H. (gesamt) ca. 280 cm, B. ca. 250 cm, H. (Inschrifttafel) 65 cm, B. 98 cm, Bu. ca. 7 cm (I), 3,5 cm (II und III) und 3 cm (IV). – Fraktur (I und IV) und Kapitalis (II und III).


Textedition
			

I. CHristus Jst Mein Leben . / Sterben Jst Mein Gewin . II. SPES III. PACIENTIA IV. Weilanndt der Wolgebornen Frauen . Frauen Anna Einer gebornen Khirchpergerin / Erstlich ein Gemahel . deß Wolgebornen Herren . Herren Hanß Geörgen Herren / Khuefstainers . Freyherren, Mitt deme Sie sich Jn dem xv(ten)a) Jahr ihres alltters Verehelicht / auch bey xxxj Jahren ehelich gelebtt . xvj . Lebenndige khinder erZeugtt vnnd / Deren . vij . hinntter sich verlassen . auch . xvij . Enickhel erlebtt: Vnnd Dann nach / Drey Jahren . Jhrer Verwittibunng . ein Gemahel . Deß auch Wolgebornen / Herren . Herren Matthessen Teuffel . Freyherren . Deme Sie bey Zweyen / Jahren ehelich beigewohnnt . aber kheinen Leibs Erben erworben: so Nachdem / sie bey Drey Jahren Zum anndermahl eine Wittib gebliben auch das . Lv(te)b) . Jahr . / ix Monatt . iii Tag . Jhres alltters erraicht . Jm Jahr Christi . 1615 . den xvij(ten)a) Febrvarij / Jn Wien seeligclich . mit schöner vernunnfft vnnd bettendem Munndt sannfft verschiden / Jnn gegenwartt aller Jhrer in Erster Ehe erZeugtt: damahlen noch lebennder Herren / Söhn vnnd Fraw Vnnd Freylin Töchter: Haben dieselben allß Jhrer / Liebsten Fraven Muettern diß Epitaphium . Zu schuldiger Ehrngedächtnvs machen vnd / Neben dise Grvfft darinen der seelige Leichnamb Ruehet . Auffrichtten Lassenc).

Anmerkungen
a) winkelförmiges Kürzungszeichen für (ten) im Oberlängenbereich.
b) winkelförmiges Kürzungszeichen für (te) im Oberlängenbereich.
c) Trennzeichen quadrangelförmig.

Hoffnung (II).
Geduld (III).

Phil 1,21 (I).


Wappen: Kuefstein1); Kirchberg2); Teufel3).


Kommentar

Anna Kirchberger wurde am 16. Juli 1559 als zweites Kind des Wilhelm Kirchberger und der Anastasia von Mam(m)ing auf Schloß Seisenburg geboren4). Hans Georg (III.) von Kuefstein (s. Kat.-Nr. 377) hatte sie im Alter von 15 Jahren am 13. Juni 1574 in Wien nach dem Tod von dessen erster Frau Radigund von Neuhaus geheiratet. Aus der Ehe stammten 16 Kinder, von denen 1603 jedoch nur noch neun, die vier Söhne Hans Jakob, Hans Lorenz, Hans Wilhelm und Hans Ludwig sowie die fünf Töchter Eva, Veronika, Anastasia, Sara und Justina am Leben waren. Von diesen starben Hans Wilhelm und Veronika noch vor ihrer Mutter5).

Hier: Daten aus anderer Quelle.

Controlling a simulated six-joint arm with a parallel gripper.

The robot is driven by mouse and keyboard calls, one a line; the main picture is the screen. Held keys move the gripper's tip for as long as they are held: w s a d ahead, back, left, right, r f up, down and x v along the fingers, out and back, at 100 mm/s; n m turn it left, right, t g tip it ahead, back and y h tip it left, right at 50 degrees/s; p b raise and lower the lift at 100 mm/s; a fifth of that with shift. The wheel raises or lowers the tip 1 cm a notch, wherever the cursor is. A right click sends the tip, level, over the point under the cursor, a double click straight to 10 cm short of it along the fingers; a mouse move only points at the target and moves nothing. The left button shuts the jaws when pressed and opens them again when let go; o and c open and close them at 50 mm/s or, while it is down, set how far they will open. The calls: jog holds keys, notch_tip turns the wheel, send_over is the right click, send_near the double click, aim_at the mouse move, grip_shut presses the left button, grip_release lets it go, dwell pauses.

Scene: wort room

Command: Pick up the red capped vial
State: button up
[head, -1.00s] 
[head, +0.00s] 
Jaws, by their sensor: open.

Nach dem Tod ihres ersten Mannes 1603 heiratete Anna am 4. Juli 1606 auf Schloß Buchberg den kaiserlichen Fürschneider und Truchseß Matthias Teufel von Guntersdorf, der schon zwei Jahre später in Gars verstarb6). In ihrem vor 1614 abgefaßten, in diesem Jahr nur geringfügig abgeänderten Testament hatte Anna Kirchberger gefordert, nach ihrem Tod in der neu umgebauten Schloßkapelle ihres Witwensitzes Buchberg am Kamp aufgebahrt und nach erfolgter erster Leichenpredigt nach Guntersdorf überführt zu werden, wo sie in der Gruft der Teufel in der dortigen Pfarrkirche an der Seite ihres zweiten Ehemanns beigesetzt zu werden wünschte. Die im Februar 1615 am Sterbebett ihrer Mutter in Wien anwesenden Söhne erster Ehe – aus der Verbindung mit Teufel stammten keine Kinder mehr – ließen die Verstorbene jedoch gegen deren letztwillige Verfügung nach Maria Laach überführen und am 15. März in der Kuefsteiner Gruft beisetzen, wohl um die Geschlossenheit der Bestattungen am Erbbegräbnis der Familie zu gewährleisten. Ihr mit einer Sargtafel versehener Sarg war 1789 noch in der Gruft vorhanden7). Die inschriftliche Betonung einer „guten“, vorbereiteten und ruhigen Sterbestunde (seeligclich mit schöner vernunnfft vnnd bettendem Munndt sannfft verschiden) entspricht einer in der Frühen Neuzeit häufig gerade für Frauen in Leichenpredigten und Artes moriendi formulierten Idealforderung8).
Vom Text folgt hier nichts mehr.